Jesus--Christus, Christa, Christum
An all-inclusive depiction of Jesus is more about the unity of human nature than the Word of God.
This past December, in anticipation of the new millennium, The National Catholic Reporter chose a trendy image of Jesus Christ for its cover. The painting, "Jesus of the People," was intentionally inclusive of each race, gender, and nation. Robed in white and black garments, Jesus is flanked by a yin-yang character, representing balance, and a feather, symbolizing American Indian spirituality.
Most striking is the portrayal of Jesus as a black person of indeterminate gender, with piercing but gentle eyes, and a sorrowful but self-assured countenance. Clearly the artist determined to depict God incarnate as encompassing all humanity.
The painting, of course, appeals to those who have customarily and unjustly been left out of the picture--women, people of color, and seekers of spirituality outside the Christian Church. It certainly balances the lopsided images many of us saw as children. My husband, of Ukrainian background, beheld the Lord and his Mother as blond models clothed in Eastern Slavic patterns. My guess is we've all been exposed to equally exclusive images.
So, why, as an Orthodox Christian, was I disturbed by this haunting representation? Because this iconographic interpretation intended to inspire us for the next 1,000 years swerves dramatically from the Tradition of the previous 2,000 years.
By including varied elements in the image, the artist imagines she is depicting wholeness, the fullness of all of humanity in the body of Jesus Christ. Wrong. She is representing only one aspect of Jesus Christ--his human nature. Noticeably absent are his divinity, his person, and his mode of existence. This is not the Jesus Christ of Scripture or of the Nicene Creed, who is one Person - the Son of God - in two natures, human and divine. This is a collage of humanity, scraps of our flesh sewn together. It is more about the unity of human nature than the Word of God become flesh - Jesus Christ.
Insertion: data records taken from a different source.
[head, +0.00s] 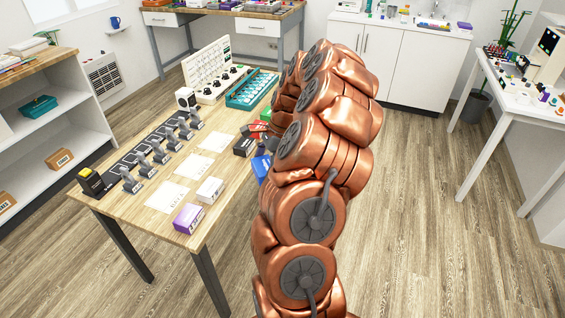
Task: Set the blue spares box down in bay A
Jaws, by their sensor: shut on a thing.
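The blue spares box (261,169) shows in part at the right edge of the wooden table (136,207), left of my copper-coloured arm, which hides the rest. My gripper (269,146) is mostly hidden behind the arm; a dark grey part of it shows just above the blue box and it is shut on the box. I cannot tell whether the box touches the table. Three white sheets (167,195), (195,166), (216,141) lie in a row on the table, left of the box and bare. Their markings are too small to read, so I cannot tell which is bay A.
A purple box (188,218) and a white box (210,190) stand near the table's front right. A dark box (244,146) stands close to the blue one. Grey clamp-like fixtures (161,156) line a black strip on the left. A teal tray (251,89) is behind.

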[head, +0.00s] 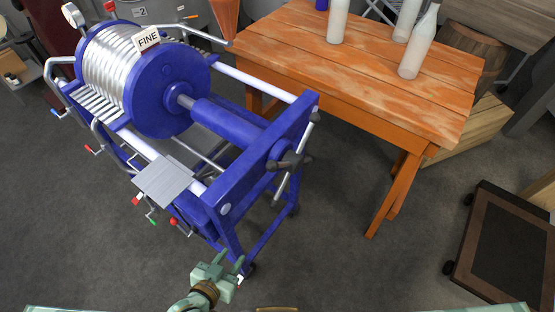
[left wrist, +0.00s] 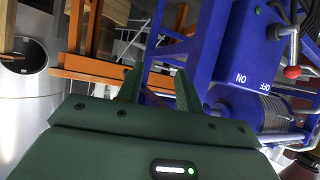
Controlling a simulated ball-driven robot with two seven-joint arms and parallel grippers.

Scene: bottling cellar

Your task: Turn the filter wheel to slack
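The blue filter press (head: 258,183) stands left of centre in the head view. Its filter wheel (head: 289,163), a dark hub with grey spoke bars, is on the near end of the frame. One long bar slants from upper right to lower left. My left gripper (head: 231,262) is below the wheel, apart from it, in front of the near leg. In the left wrist view its two green fingers (left wrist: 158,88) are spread with nothing between them. I cannot make out the wheel clearly in that view. My right gripper is not in view.
An orange wooden table (head: 372,62) with several white bottles stands behind and right of the press. A dark wheeled platform (head: 508,243) is on the floor at right. Red-tipped levers and a grey plate (head: 167,181) stick out from the press's left side. Floor below the table is clear.

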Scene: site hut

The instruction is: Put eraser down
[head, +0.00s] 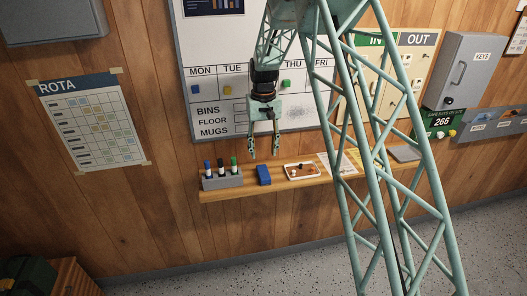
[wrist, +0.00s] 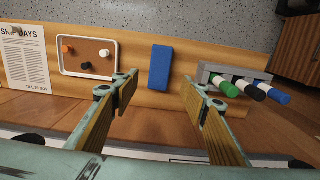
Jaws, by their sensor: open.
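The blue eraser (head: 264,175) lies on the wooden shelf (head: 290,184) below the whiteboard. In the wrist view the eraser (wrist: 161,67) lies flat on the shelf, beyond and between my fingertips, touching neither. My gripper (head: 264,155) is open and empty, just above the eraser in the head view. The wrist view also shows both fingers of my gripper (wrist: 158,88) spread wide apart. The whiteboard (head: 221,90) hangs on the wall behind my arm.
A grey holder (head: 222,183) with green, black and blue markers stands left of the eraser in the head view. A small framed tray (head: 300,171) with several round pieces lies to its right, then paper sheets (head: 345,163). Narrow gaps of bare shelf flank the eraser.

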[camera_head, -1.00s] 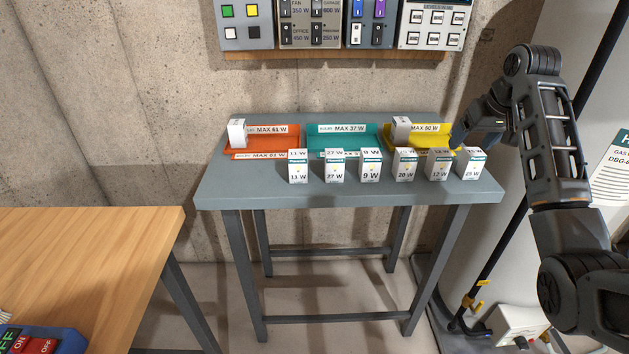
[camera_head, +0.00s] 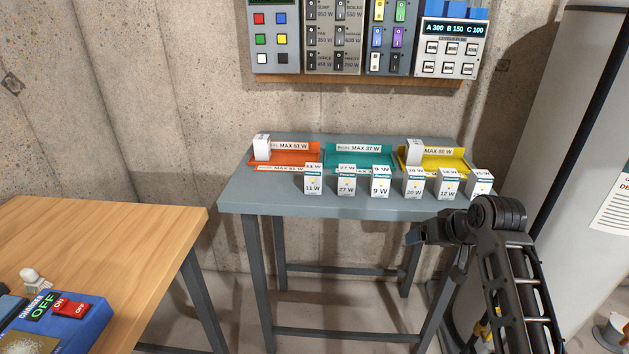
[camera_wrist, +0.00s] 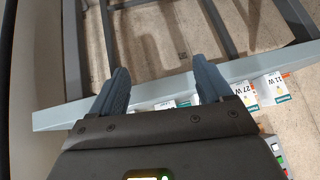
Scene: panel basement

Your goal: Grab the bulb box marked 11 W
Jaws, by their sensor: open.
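The white bulb box marked 11 W (camera_head: 313,182) stands upright at the left end of the front row on the grey table (camera_head: 300,200). It also shows near the right edge of the wrist view (camera_wrist: 276,86), right of the box marked 27 W (camera_wrist: 245,94). My gripper (camera_head: 413,237) is at the table's front edge, low and well to the right of the 11 W box. In the wrist view my gripper (camera_wrist: 162,80) has its two fingers spread with no box held between them.
The row continues right with boxes marked 9 W (camera_head: 380,183), 28 W (camera_head: 413,183) and 12 W (camera_head: 447,185). Orange (camera_head: 294,150), teal (camera_head: 362,152) and yellow (camera_head: 440,155) trays stand behind. A wooden table (camera_head: 100,245) is at left. Switch panels (camera_head: 335,35) hang above.

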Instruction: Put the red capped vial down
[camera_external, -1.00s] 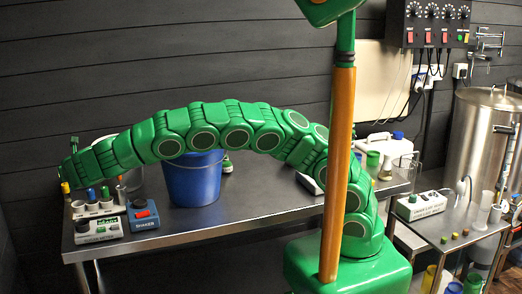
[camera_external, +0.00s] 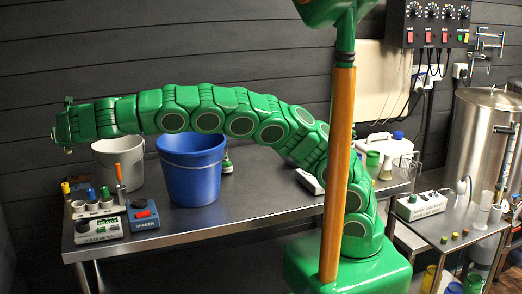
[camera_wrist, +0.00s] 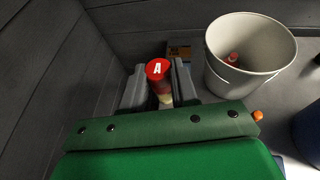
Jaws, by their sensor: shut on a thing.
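The red capped vial (camera_wrist: 158,70) is upright between the two grey fingers of my gripper (camera_wrist: 160,90) in the wrist view. Its cap has a white letter A, and its lower part is mostly hidden by the fingers and the green mount. My gripper is shut on it. In the outside view my gripper (camera_external: 65,148) hangs at the far left end of the raised arm, above the table's left end. The vial is too small to make out there.
A white bucket (camera_wrist: 240,83), with something red inside, stands right of the vial. It stands beside the blue bucket (camera_external: 192,180) on the steel table (camera_external: 250,205). A vial rack (camera_external: 97,210), a shaker (camera_external: 142,213) and a white control box (camera_external: 98,230) fill the left front corner.

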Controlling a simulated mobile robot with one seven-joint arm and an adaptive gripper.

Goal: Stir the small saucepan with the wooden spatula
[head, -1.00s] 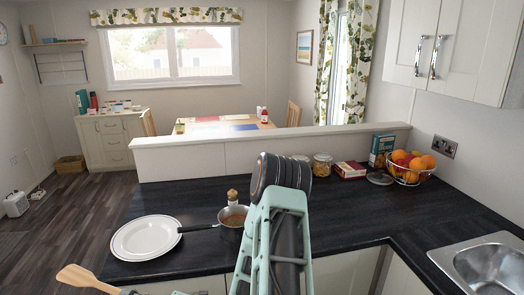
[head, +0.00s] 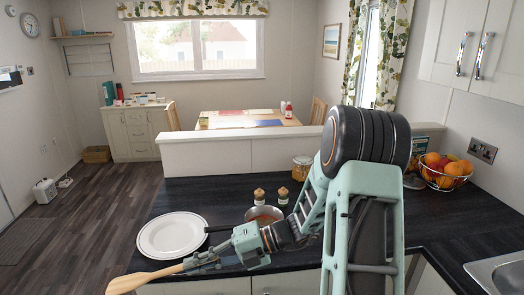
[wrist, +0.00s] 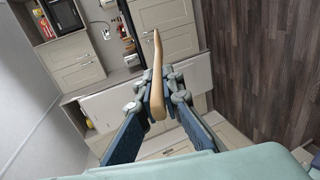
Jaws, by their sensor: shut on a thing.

Let's focus on just one aspect of this Jesus - the conspicuous vagueness as to whether this person is a man or a woman. For the last three decades feminist theologians have proclaimed the Word of God incarnate is a spiritual Being beyond masculinity and femininity. They decried the divine Word's eternal Sonship and the human Jesus' male body, and they carried crucifixes bearing feminized images called "Christas" to prove their point. They quoted from the Fathers of the Church, among them St. Gregory Nazianzus, who stated, "that which is not assumed cannot be healed." If the Christ assumed only masculinity, they asked, how then are women saved? The incarnate Word, they insisted, must have included every particle of human nature in order to save all. This icon is the trophy of their doctrinal battle.